## Work to do
Give only the lines from the one containing "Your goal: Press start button" through the end of the material below, exactly as written.
Start
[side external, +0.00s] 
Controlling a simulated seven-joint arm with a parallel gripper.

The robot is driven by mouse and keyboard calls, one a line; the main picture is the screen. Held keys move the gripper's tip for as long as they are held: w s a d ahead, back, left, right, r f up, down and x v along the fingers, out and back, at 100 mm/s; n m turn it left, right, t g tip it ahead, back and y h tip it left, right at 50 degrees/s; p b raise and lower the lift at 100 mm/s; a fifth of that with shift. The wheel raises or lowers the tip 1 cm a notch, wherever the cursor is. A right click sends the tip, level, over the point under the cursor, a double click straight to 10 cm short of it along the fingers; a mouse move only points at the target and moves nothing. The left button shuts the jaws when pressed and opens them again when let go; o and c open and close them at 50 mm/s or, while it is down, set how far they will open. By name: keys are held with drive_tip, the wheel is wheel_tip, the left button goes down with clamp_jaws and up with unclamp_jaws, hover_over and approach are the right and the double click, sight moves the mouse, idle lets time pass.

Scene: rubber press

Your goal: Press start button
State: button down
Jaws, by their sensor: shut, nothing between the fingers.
End
## Output of the task
Your goal: Press start button
State: button down
Jaws, by their sensor: shut, nothing between the fingers.

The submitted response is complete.